Nearing retirement at 58, Yu Hee-sook paid off her debts long ago but still gets calls from collection agencies threatening to seize her bank accounts, as the loans got securitized and sold to investors without her knowledge.

"In Korea, it's like the end of the world once you become a credit delinquent," said Yu, who got by on small jobs, such as writing for movie magazines, during the 13 years it took to pay off the debts she incurred over a movie that flopped in 2002.

"All I wanted was chances to repay debt, but banks don't let you make money," added Yu, who feels trapped in an unforgiving lifelong ordeal, just like the 456 game show contestants of Squid Game.

While foreigners may associate South Korea with the boy band BTS and sleek Samsung smartphones, the drama points to a dark flip side of rising personal borrowing, the highest suicide rate among advanced nations, and the rarity of getting free of debt.

Personal, business debt blurred

Record household borrowing is fueling private investment and housing growth, but unforgiving social mores about debt often blur the line between personal and business loans, burdening those who run small businesses.

Personal bankruptcies soared to a five-year high of 50,379 last year, court filings show.

The proportion of those falling behind on more than one type of personal debt payment has risen steadily from 48% in 2017 to 55.47% by June, figures from Korea Credit Information Services show.

"If Donald Trump was a Korean, he probably couldn't have become the president, having been bankrupted many times," said a lawyer in Seoul who specializes in personal bankruptcy.
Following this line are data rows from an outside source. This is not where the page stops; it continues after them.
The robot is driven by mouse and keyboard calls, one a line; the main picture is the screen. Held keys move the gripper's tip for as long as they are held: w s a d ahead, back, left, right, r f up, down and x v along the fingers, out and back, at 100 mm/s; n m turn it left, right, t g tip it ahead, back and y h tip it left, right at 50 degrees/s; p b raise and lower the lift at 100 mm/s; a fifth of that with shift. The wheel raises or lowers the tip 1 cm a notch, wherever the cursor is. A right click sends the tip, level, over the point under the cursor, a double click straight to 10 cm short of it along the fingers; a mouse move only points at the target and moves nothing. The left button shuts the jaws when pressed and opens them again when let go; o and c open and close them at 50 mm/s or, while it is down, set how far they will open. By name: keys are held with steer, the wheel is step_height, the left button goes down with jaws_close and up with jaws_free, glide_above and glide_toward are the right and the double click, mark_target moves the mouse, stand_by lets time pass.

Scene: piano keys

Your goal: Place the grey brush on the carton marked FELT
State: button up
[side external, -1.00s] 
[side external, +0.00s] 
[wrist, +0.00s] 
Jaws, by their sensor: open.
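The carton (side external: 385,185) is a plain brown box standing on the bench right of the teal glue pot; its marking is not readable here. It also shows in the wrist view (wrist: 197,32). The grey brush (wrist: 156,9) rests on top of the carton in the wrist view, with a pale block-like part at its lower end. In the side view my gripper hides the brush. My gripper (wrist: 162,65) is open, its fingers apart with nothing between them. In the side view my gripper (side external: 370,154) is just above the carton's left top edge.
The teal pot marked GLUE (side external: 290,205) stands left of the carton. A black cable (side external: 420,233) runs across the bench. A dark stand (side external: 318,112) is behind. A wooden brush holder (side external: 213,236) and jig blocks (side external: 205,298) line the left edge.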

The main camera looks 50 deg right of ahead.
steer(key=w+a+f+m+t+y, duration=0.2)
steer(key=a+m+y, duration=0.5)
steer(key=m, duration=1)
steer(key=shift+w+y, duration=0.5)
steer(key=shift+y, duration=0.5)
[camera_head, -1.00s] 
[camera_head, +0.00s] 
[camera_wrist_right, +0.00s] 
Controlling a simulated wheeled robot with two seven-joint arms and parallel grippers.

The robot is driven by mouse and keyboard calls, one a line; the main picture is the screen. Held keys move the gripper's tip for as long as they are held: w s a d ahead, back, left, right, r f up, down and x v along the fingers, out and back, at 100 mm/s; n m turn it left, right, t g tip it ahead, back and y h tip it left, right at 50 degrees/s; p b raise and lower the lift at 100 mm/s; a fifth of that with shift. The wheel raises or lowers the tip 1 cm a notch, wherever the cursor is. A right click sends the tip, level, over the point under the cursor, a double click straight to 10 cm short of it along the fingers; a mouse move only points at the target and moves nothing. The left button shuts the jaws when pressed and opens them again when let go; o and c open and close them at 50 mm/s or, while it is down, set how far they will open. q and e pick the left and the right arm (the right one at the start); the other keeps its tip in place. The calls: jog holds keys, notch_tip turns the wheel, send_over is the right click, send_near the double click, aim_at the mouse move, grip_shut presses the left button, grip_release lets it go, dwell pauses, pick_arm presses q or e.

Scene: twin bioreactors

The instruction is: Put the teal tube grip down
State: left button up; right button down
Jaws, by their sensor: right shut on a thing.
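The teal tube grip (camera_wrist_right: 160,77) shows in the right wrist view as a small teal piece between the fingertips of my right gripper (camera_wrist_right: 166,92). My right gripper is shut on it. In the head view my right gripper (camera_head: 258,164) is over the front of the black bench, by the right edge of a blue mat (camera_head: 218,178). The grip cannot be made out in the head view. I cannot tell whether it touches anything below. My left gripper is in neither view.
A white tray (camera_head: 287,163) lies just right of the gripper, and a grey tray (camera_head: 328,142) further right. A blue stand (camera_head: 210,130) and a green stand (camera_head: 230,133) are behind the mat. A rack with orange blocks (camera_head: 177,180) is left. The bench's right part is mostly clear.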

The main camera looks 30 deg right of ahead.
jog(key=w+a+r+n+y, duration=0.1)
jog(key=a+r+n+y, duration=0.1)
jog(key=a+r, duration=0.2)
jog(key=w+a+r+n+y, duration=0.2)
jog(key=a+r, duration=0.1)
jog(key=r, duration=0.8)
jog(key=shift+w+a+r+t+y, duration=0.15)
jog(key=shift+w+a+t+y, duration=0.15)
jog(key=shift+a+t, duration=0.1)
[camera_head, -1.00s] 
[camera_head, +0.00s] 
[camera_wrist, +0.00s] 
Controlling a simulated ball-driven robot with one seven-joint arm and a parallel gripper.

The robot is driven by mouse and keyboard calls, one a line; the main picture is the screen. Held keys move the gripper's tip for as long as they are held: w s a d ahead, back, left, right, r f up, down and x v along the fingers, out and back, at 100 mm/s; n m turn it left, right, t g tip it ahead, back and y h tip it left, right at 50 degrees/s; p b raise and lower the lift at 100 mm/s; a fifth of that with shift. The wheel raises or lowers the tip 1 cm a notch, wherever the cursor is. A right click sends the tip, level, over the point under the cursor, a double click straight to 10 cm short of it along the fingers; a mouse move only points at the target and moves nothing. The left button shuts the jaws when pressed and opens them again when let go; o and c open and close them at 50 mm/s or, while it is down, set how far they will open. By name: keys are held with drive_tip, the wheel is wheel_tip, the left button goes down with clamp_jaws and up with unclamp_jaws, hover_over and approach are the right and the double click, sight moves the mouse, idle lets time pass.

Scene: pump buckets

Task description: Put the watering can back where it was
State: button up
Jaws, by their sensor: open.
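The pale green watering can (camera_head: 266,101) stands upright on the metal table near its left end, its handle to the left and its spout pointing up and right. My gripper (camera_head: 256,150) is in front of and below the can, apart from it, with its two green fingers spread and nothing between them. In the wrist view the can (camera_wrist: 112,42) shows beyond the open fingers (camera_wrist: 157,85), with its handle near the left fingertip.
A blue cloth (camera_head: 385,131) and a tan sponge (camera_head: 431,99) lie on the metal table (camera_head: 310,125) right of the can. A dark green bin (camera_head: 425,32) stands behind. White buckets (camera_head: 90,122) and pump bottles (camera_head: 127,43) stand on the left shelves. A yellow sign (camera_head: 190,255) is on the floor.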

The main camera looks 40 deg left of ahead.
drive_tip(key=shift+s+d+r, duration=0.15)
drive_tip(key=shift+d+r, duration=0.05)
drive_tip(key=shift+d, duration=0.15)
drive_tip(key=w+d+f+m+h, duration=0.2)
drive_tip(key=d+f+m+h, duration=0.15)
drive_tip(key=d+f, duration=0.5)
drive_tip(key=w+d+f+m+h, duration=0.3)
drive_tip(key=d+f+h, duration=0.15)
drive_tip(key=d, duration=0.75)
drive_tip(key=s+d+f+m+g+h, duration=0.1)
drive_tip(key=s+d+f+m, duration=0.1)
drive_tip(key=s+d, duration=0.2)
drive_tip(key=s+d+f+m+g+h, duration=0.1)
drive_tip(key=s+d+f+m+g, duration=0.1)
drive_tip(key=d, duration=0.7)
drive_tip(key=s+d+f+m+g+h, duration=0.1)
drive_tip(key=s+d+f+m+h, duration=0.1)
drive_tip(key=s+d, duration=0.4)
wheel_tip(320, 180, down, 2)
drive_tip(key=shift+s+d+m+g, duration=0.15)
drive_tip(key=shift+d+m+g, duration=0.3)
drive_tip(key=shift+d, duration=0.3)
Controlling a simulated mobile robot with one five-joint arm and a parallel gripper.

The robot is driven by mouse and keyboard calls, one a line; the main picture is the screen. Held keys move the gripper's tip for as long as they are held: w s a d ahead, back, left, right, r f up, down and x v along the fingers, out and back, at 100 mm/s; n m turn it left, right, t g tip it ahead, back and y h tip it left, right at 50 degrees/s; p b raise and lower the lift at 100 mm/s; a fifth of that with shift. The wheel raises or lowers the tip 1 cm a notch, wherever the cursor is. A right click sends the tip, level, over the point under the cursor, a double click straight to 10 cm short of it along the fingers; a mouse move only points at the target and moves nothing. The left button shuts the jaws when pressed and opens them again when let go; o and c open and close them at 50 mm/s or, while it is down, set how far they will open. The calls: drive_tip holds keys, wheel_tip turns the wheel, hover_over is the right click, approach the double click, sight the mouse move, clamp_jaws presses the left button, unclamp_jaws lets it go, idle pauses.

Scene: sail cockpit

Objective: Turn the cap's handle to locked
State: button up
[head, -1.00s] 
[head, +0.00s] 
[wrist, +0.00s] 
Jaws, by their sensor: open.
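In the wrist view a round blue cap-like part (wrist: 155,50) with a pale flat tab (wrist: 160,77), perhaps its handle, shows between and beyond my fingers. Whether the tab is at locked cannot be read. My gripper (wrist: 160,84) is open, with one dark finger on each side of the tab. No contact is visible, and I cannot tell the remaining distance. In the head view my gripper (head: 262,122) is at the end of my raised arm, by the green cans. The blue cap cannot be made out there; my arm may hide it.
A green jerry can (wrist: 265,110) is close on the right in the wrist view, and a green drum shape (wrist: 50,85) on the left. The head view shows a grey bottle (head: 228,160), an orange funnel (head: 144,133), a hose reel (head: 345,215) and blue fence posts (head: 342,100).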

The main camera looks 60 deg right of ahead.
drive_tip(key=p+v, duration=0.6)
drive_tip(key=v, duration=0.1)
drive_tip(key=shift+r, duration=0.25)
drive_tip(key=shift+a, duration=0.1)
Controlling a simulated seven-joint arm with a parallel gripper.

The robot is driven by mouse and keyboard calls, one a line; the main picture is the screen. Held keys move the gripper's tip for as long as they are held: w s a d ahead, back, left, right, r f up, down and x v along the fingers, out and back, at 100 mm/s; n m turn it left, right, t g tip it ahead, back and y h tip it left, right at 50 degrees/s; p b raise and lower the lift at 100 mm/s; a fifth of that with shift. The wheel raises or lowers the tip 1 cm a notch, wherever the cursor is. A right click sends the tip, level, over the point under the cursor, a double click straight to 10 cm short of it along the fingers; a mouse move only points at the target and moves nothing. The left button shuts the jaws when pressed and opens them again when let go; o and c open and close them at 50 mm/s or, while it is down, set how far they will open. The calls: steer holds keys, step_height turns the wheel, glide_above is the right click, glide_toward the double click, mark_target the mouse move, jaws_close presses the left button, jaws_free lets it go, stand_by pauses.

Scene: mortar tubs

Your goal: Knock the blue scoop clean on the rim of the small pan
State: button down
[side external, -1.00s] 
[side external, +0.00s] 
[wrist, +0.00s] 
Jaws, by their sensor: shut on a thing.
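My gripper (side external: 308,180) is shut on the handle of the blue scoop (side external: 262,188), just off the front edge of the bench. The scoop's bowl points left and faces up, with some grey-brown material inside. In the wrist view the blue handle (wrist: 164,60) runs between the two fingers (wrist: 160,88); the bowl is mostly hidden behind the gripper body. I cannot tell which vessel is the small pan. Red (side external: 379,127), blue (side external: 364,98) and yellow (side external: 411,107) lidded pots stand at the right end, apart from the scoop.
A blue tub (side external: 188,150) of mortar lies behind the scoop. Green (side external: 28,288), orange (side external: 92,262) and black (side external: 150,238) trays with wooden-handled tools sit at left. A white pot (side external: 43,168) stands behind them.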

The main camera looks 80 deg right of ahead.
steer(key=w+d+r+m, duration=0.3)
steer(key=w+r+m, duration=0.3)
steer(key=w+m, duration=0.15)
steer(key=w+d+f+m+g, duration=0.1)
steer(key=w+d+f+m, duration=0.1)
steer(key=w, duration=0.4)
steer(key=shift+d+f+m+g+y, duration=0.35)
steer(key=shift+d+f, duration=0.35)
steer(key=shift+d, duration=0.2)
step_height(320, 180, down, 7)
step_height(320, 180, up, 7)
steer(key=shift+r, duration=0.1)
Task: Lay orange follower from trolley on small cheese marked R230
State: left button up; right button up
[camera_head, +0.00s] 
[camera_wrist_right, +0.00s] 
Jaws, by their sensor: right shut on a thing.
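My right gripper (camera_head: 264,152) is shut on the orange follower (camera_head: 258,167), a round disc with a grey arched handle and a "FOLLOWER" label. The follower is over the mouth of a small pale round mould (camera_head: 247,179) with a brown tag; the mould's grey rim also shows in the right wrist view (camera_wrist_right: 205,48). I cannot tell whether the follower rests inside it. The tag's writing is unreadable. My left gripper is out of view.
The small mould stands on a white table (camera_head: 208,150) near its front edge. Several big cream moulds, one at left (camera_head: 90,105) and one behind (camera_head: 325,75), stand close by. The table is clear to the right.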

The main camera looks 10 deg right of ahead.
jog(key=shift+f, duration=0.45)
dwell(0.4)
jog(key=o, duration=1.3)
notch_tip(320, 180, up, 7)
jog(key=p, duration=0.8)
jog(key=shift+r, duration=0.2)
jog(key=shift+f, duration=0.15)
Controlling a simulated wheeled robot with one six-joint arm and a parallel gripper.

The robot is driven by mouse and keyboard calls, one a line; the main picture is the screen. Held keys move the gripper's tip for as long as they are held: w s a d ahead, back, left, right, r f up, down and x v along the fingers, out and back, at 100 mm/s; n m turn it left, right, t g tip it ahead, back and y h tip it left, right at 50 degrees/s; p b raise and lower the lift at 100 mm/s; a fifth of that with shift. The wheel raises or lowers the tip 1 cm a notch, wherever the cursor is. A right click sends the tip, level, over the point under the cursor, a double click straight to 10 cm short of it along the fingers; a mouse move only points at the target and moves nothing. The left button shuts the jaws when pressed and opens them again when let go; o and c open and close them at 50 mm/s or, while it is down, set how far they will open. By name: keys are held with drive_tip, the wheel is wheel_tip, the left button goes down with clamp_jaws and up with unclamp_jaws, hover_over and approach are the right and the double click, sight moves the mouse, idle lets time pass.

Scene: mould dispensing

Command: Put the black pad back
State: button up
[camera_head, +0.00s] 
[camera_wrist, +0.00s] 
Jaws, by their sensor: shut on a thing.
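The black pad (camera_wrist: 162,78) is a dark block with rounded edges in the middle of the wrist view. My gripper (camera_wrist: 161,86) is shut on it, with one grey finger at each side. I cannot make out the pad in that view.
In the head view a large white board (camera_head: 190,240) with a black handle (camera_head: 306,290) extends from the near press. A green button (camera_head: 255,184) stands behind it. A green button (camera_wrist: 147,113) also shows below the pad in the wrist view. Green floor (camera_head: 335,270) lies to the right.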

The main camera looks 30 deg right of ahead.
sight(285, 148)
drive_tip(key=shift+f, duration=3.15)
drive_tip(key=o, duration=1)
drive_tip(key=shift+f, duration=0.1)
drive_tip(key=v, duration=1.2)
"In the United States, corporate debt is more separated from personal debt."

An inadequate social safety net for small entrepreneurs and the lack of a rehabilitation program for failures spell risks that could drive some South Koreans into desperation, and banks often ignore a five-year limit to destroy insolvency records.

"Due to traditional practices in the banking industry, business owners in South Korea face high likelihood of taking the debt burden from the business they run," said bankruptcy judge Ahn Byung-wook.

Banks often demand that business owners stand as joint surety for the firm's borrowing, a practice the government banned for public financial institutions in 2018, although three owners told Reuters some providers persist.

Stigma of failure

Applicants for business loans who have poor credit ratings or a history of default need guarantees from state-run financial institutions in South Korea.

"Culturally, failed entrepreneurs are socially stigmatized, so starting over is hard, as people don't trust them," added Ahn, who has spent four years at the Seoul Bankruptcy Court.

"On top of that, those who file personal bankruptcy face a long list of restrictions on employment."

The numbers of South Korea's self-employed rank among the world's highest, forming a quarter of the job market, making it vulnerable to downturns. A central bank study in 2017 showed that just 38% of such businesses survive three years.

Still, as economic prospects dwindle, with South Koreans chasing fewer good jobs amid surging home prices, many are betting that speculation is the only route to wealth and have taken on more debt than ever to buy stocks and other assets.

Household borrowing is roughly equivalent to gross domestic product, at a record 1,806 trillion won ($1.54 trillion) in the June quarter.

"The government encourages startups but they don't take care of the failed businesses," said Ryu Kwang-han, a 40-year-old entrepreneur who exited the debtor rehabilitation program in 2019 but still struggles to get loans.

"How is this different from Squid Game if there's no second chances?"

The global sensation has been watched by 142 million households since its September 17 debut, the world's largest streaming service says, helping Netflix add 4.38 million subscribers.